Every line from the line containing "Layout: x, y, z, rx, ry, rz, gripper" through the final line of the data is to be printed exactly; no other line is to appear.

# INFORMATION SUPPLIED
****

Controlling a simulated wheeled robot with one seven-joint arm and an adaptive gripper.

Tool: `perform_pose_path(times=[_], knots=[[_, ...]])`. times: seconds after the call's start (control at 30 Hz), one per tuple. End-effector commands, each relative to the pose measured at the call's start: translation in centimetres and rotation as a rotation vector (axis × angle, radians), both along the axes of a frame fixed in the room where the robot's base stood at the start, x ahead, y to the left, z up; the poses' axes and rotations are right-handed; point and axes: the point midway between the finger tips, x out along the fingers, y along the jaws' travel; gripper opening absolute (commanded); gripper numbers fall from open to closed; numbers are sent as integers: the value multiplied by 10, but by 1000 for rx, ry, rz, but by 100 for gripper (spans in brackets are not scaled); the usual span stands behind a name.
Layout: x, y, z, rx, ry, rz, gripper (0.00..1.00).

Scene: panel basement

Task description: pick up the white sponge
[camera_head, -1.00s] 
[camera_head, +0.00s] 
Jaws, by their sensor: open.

****

# WRITTEN SOLUTION
Layout: x, y, z, rx, ry, rz, gripper (0.00..1.00).

Scene: panel basement

Task description: pick up the white sponge
[camera_head, -1.00s] 
[camera_head, +0.00s] 
Jaws, by their sensor: open.

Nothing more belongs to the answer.